_Given problem_
Determine the number of lines in the listing below where the string "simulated" occurs; answer with the number alone.
** BEGIN Data rows **
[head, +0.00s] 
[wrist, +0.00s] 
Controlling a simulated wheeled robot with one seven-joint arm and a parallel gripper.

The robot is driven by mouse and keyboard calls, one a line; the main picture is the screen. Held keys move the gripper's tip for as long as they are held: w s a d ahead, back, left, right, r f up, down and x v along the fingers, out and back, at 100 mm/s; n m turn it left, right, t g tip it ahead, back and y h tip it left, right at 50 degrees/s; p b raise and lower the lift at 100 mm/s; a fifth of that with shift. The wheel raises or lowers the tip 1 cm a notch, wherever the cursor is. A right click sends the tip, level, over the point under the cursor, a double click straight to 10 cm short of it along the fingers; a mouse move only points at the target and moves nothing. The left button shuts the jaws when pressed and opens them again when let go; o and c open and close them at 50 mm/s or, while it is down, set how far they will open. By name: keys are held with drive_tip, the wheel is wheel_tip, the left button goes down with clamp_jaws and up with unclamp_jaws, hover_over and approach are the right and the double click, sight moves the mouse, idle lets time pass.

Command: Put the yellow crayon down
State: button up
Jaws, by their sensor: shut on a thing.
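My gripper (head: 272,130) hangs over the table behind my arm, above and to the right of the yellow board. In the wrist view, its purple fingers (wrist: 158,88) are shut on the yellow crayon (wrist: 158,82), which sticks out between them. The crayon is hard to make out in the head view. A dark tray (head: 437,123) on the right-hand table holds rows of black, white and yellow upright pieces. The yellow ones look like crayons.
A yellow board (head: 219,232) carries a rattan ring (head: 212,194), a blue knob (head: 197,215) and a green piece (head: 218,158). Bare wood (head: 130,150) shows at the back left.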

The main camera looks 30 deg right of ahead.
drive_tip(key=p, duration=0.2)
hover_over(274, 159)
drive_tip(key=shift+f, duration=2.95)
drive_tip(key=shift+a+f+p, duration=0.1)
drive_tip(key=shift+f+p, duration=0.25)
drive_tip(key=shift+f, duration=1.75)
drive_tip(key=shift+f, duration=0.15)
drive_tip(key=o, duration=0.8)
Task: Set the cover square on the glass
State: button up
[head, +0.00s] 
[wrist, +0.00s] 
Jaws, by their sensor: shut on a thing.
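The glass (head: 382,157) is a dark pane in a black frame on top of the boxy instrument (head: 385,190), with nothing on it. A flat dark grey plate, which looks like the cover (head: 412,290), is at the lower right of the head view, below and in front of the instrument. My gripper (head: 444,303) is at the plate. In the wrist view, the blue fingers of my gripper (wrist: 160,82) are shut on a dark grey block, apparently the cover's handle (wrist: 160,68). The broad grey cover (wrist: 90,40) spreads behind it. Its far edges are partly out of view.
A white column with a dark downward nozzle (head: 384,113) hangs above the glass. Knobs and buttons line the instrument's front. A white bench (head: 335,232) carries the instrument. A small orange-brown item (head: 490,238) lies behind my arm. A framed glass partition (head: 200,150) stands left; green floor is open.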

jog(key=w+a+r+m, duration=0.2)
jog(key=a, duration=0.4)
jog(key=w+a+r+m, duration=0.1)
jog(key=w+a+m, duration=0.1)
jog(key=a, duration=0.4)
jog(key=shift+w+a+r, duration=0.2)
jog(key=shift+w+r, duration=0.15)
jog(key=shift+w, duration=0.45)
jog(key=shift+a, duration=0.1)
** END Data rows **
** BEGIN Data rows **
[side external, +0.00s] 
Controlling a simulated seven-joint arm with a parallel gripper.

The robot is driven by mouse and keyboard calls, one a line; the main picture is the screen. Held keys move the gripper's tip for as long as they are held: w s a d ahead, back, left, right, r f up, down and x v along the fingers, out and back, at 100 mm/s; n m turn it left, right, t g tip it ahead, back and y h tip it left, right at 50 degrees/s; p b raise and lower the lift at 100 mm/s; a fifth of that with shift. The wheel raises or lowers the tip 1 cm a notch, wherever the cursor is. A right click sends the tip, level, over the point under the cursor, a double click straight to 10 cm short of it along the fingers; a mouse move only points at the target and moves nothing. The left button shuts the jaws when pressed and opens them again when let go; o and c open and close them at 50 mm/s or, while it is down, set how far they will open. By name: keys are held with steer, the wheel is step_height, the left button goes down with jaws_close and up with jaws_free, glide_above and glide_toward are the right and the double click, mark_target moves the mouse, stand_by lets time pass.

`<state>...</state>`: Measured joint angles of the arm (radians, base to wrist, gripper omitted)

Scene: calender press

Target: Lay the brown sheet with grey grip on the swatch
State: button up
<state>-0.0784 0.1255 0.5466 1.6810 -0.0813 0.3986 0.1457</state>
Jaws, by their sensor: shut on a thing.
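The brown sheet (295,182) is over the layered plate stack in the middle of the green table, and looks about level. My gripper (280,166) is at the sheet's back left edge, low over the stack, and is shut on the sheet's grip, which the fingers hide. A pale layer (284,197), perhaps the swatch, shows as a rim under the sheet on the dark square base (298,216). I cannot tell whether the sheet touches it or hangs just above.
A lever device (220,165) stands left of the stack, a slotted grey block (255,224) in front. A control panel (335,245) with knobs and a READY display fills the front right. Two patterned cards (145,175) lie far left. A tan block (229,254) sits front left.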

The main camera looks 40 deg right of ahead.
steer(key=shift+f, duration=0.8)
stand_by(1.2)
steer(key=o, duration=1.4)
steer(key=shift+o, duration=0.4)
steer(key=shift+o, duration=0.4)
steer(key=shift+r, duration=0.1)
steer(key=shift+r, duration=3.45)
** END Data rows **
_Response to this exercise_
2